Im Zentrum des gestrigen Abends im Café Central standen zwei sehr aktuelle Bücher, die sich dystopischen Szenarien widmen, wie Europa aussehen könnte, wenn sich die politische Lage weiter in Richtung nationalistischer Regierungen bewegt.: »Zwei Tage im Sommer« (Edition Atelier) von Lukas Pellmann sowie »Autochthon« (Kremayr & Scheriau) von Jürgen Pettinger.
Lukas Pellmann spinnt in seinem Roman »Zwei Tage im Sommer« die politische Lage Österreichs sowie die rechts-nationalen Tendenzen unserer Gegenwart fort. An der Grenze zwischen Österreich und Ungarn bricht Krieg aus, denn die ungarische Armee marschiert ins Burgenland ein, mit dem Ziel, Groß-Ungarn wieder herzustellen. Mitten drin eine deutsche Familie mit ihrer 7-jährigen Tochter Nicola. Aus drei Perspektiven werden die Ereignisse abwechselnd erzählt, einerseits in der aktuellen Zeit aus Sicht der Mutter sowie eines ungarischen Soldaten und andererseits 25 Jahre später, als Interview mit der nun Erwachsenen Nicola, die auf den 10-Tageskrieg zwischen Österreich und Ungarn zurückdenkt. Der Autor widmet sich sehr zentralen Themen, etwa Entwicklungen der EU, Österreichs Neutralität, Veränderungen in der Medienlandschaft oder der Klimakrise.
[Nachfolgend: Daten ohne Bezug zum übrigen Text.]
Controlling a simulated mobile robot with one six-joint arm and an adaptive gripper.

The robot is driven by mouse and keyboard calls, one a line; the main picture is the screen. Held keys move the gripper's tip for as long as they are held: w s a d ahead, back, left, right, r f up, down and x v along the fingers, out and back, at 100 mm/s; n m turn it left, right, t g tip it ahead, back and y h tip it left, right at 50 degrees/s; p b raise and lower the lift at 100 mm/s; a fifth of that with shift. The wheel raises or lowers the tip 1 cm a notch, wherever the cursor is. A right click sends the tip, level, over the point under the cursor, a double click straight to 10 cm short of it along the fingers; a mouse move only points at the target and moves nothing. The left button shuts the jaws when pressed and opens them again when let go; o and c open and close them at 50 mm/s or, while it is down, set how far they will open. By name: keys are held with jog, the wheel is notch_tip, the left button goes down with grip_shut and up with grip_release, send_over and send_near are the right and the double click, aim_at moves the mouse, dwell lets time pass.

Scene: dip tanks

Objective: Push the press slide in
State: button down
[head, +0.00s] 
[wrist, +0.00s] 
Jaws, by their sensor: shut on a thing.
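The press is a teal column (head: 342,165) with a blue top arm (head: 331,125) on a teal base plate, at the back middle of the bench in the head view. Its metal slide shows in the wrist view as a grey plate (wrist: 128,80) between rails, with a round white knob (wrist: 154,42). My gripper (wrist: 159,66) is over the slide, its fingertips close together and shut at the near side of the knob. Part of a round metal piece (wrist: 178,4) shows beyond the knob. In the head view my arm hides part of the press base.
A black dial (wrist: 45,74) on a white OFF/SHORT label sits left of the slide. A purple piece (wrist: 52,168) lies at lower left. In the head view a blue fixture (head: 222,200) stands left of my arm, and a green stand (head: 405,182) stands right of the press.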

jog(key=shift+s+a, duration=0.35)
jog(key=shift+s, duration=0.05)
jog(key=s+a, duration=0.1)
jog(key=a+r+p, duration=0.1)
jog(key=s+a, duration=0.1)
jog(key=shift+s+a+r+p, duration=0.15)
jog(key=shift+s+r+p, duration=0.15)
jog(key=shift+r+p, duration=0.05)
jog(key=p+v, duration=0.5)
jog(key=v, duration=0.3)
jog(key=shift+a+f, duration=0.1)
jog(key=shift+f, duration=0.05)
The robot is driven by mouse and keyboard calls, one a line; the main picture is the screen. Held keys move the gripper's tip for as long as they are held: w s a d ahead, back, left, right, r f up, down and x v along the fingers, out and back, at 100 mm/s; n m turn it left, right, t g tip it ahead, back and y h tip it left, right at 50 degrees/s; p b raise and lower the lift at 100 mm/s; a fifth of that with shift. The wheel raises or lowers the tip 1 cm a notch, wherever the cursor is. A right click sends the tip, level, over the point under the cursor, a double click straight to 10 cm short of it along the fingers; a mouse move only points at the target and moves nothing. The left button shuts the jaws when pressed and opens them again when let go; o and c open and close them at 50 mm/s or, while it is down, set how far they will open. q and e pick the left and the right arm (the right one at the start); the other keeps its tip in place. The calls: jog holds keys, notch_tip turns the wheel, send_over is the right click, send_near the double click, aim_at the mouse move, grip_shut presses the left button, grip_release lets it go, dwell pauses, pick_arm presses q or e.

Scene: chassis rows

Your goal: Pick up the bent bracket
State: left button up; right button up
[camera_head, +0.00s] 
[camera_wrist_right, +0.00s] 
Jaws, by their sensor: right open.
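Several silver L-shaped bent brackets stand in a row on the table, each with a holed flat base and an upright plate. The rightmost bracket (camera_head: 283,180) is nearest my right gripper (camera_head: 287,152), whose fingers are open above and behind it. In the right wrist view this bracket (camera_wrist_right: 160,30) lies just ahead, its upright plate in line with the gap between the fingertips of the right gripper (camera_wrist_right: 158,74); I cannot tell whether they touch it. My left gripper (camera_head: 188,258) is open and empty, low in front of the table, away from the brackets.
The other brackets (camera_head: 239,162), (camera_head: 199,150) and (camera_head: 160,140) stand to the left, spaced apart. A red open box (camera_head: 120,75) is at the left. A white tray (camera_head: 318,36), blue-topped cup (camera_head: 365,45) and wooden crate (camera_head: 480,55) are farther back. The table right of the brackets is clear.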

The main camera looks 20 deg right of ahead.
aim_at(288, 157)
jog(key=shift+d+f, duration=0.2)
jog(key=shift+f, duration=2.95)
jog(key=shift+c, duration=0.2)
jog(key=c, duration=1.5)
Ebenso gibt er einen Einblick in die ungarische Geschichte des 20. Jahrhunderts sowie in die Geschichte des Burgenlands.
Im Gespräch mit Ines Scholz berichtete der Autor von seiner intensiven Recherche zur Geschichte Ungarns und des Burgenlandes, seiner Verbindung zum Neusiedler See sowie die Rollen, die die verschiedenen Figuren im Roman einnehmen, die auch in der Realität im Kriegsalltag zu finden sind.
Jürgen Pettinger hingegen stellt ein eingeführtes Remigrationsgesetz und seine Konsequenzen in den Mittelpunkt seines Romans »Autochthon«. Das Gesetz bestimmt die Ausweisung von Nicht-Staatsbürgern ebenso wie von Personen mit Migrationshintergrund, unabhängig von familiären Situationen oder wie lange sie bereits im Land leben. Als Inspiration für sein Buch diente der in den 1920ern erschienene Roman »Die Stadt ohne Juden« von Hugo Bettauer. In drei Abschnitten, die verschiedene Phasen der Implementierung des Gesetzes und seine Konsequenzen schildern, erschafft er mit einer Mischung aus Ernsthaftigkeit und Ironie dystopische Szenarien, die einen Blick auf Gefahren von Nationalismus und politischer Intoleranz werfen.
Im Gespräch mit der Moderatorin erzählte Pettinger von seiner Faszination mit dem Autor Hugo Bettauer, den Quellen aus realen Reden von Politiker*innen für seine Figuren und Szenen sowie welche wirtschaftlichen Konsequenzen solch ein Gesetz tatsächlich hervorbringen könnte.
Den Abschluss des Abends bot ein Gespräch zu dritt, in dem die beiden Autoren weiters die Gefahren betonten, die mit der Einschränkung von Pressefreiheit – in beiden Büchern zentrale Themen – einhergeht sowie den Einfluss ihrer eigenen journalistischen Tätigkeit auf ihr literarisches Schreiben.